§ **Collected material**
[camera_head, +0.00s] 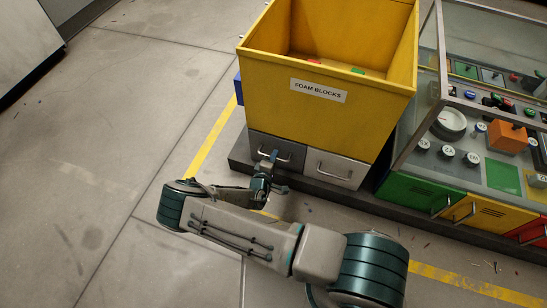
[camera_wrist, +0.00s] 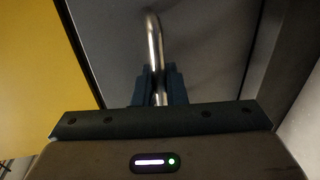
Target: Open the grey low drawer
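The grey low drawer (camera_head: 291,144) is the darker of two fronts under the yellow bin, in the head view. It looks flush with the front beside it. Its metal bar handle (camera_wrist: 153,40) runs down between my fingers in the wrist view, over the dark drawer face (camera_wrist: 210,45). My gripper (camera_head: 272,161) is at this handle in the head view. In the wrist view my gripper (camera_wrist: 160,86) has its fingers close on both sides of the bar, seemingly touching it. The fingertips partly hide the handle's lower end.
A lighter drawer (camera_head: 333,170) with its own handle is just right. The yellow foam-blocks bin (camera_head: 330,115) stands above. Green (camera_head: 415,190) and yellow (camera_head: 475,212) drawers sit under a glazed bench further right. The floor in front and left is open.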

§ **What needs to be done**
Leaving out the pictures, repeat the data above exactly.

§ **Worked answer**
[camera_head, +0.00s] 
[camera_wrist, +0.00s] 
Target: Open the grey low drawer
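The grey low drawer (camera_head: 291,144) is the darker of two fronts under the yellow bin, in the head view. It looks flush with the front beside it. Its metal bar handle (camera_wrist: 153,40) runs down between my fingers in the wrist view, over the dark drawer face (camera_wrist: 210,45). My gripper (camera_head: 272,161) is at this handle in the head view. In the wrist view my gripper (camera_wrist: 160,86) has its fingers close on both sides of the bar, seemingly touching it. The fingertips partly hide the handle's lower end.
A lighter drawer (camera_head: 333,170) with its own handle is just right. The yellow foam-blocks bin (camera_head: 330,115) stands above. Green (camera_head: 415,190) and yellow (camera_head: 475,212) drawers sit under a glazed bench further right. The floor in front and left is open.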

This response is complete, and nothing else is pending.